Oggi Fabio Fucci da politico di opposizione richiede sui giornali il rafforzamento della sicurezza, ma durante il proprio governo, quando ha potuto scegliere, non ha mai assunto un solo agente della Polizia Locale, preferendo nella programmazione assunzionale impiegati amministrativi, contabili, autisti informatici e quant’altro, lasciando che l’organico della Polizia Locale diminuisse costantemente per effetto di pensionamenti e dimissioni.
A Fabio Fucci spetta il diritto di difendersi in aula contro il decreto penale di condanna e ricorrere fino alla cassazione, sul discernimento tra il diritto di espressione e l’uso delittuoso dei media.
In questo processo Fabio Fucci si avvale dell’affermato Avv. Leoncilli, noto per essere già stato incaricato di molte cause per conto del Comune di Pomezia.
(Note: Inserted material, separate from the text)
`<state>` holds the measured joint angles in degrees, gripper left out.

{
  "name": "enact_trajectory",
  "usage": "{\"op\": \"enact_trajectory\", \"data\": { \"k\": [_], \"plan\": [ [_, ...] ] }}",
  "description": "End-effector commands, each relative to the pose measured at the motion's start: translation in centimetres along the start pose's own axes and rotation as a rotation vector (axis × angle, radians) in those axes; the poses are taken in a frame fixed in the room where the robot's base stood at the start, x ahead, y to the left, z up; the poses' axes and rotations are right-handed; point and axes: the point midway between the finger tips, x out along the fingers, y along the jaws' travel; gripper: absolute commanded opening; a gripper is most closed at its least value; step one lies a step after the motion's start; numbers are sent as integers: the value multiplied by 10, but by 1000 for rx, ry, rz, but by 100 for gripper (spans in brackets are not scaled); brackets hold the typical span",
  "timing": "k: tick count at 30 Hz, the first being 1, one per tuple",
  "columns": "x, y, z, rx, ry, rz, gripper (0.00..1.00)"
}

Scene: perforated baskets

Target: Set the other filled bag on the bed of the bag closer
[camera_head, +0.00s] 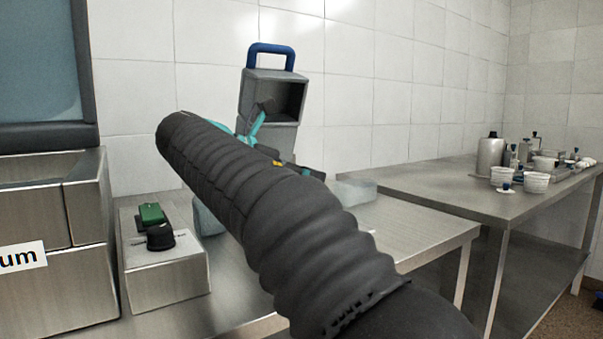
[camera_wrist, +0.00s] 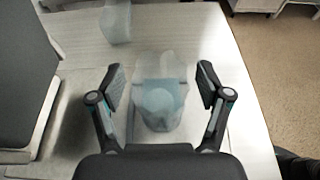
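My gripper (camera_wrist: 161,75) is open in the wrist view, its two fingers apart on either side of a pale blue translucent filled bag (camera_wrist: 160,105). No contact with the bag is visible. A second translucent bag (camera_wrist: 115,22) stands beyond it. In the head view one bag (camera_head: 355,191) shows right of my arm and part of another (camera_head: 206,219) shows left of it. What looks like the bag closer has a metal box (camera_head: 168,285) with a green switch and black knob, and a raised grey head (camera_head: 275,75) with a blue handle. My arm hides its bed and most of my gripper.
A steel machine (camera_head: 35,285) with a partly readable label stands at the left. A side table (camera_head: 430,185) at the right carries a metal canister (camera_head: 490,158), white cups and small bottles. The steel table (camera_head: 430,232) has bare surface at its right end.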

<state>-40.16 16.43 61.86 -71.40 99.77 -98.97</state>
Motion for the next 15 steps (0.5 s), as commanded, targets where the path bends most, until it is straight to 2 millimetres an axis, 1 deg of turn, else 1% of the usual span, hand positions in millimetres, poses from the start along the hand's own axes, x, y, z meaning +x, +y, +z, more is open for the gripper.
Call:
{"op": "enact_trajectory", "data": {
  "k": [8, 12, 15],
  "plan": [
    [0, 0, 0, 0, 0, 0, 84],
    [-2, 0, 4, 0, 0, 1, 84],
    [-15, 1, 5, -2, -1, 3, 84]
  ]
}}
Io sarò assistito dall’Avvocato Mario Pinchera che con il suo studio legale assicura da anni la costituzione di parte civile agli agenti della Polizia Locale vittime di aggressioni.
In giurisprudenza si è a lungo discusso se il diritto alla richiesta di assemblee retribuite spettasse, in via esclusiva, alla RSU come organo collegiale o se lo stesso si potesse estendere anche alle sue singole componenti (in questo senso si era espressa la Cassazione del 7 luglio 2014, n. 15437)
In merito, per ultimo, è intervenuta una recente sentenza della Corte di Cassazione Sezione Unite civili del 6 giugno 2017, n. 13978 chiarendo che il potere di convocazione dell'assemblea dei lavoratori può essere esercitato anche singolarmente da ogni componente della RSU. Infatti, l'art. 4 dell'accordo interconfederale 20 dicembre 1993 prevede quanto segue: “I componenti delle r.s.u. subentrano ai dirigenti delle r.s.a. nella titolarità di diritti, permessi, libertà sindacali e tutele già loro spettanti; per effetto delle disposizioni di cui al titolo 3° della legge n. 300/1970”. Nella sentenza summenzionata si legge che: “il tenore letterale dell'art. 20 cit. è nel senso che l'indizione dell'assemblea può avvenire «singolarmente o congiuntamente» da parte delle r.s.a. di cui al precedente art. 19. Dunque, nell'originaria ottica statutaria la legittimazione a chiedere l'assemblea è sicuramente (anche) della singola rappresentanza”. A sua volta l'art. 4, comma 1, del citato accordo interconfederale 20 dicembre 1993, stabilisce che i componenti delle r.s.u. subentrano ai dirigenti delle r.s.a. nella titolarità dei diritti, permessi, libertà sindacali e tutele già loro spettanti per effetto delle disposizioni di cui al titolo III della L. n. 300/1970 (la clausola si riferisce ai diritti dei singoli lavoratori dirigenti di r.s.a. e opera su un piano di tutele squisitamente personali), mentre il successivo art. 5, comma 1, prevede che alle r.s.a. e ai loro dirigenti subentrino le r.s.u.. “Il combinato disposto dell'art. 20 (là dove afferma che le riunioni sindacali possono essere convocate «singolarmente o congiuntamente») e dell'art. 5 cit. (per cui le r.s.u. sono subentrate alle r.s.a. e ai loro dirigenti nella titolarità dei poteri e nell'esercizio delle funzioni che la legge conferisce loro), non fa emergere alcun aggancio letterale che possa far ritenere che tale subentro sia sì avvenuto, ma con contestuale mutamento di quella legittimazione ad indire l'assemblea che il cit. art. 20 espressamente prevedeva (e ancora oggi prevede) come non necessariamente congiunta”.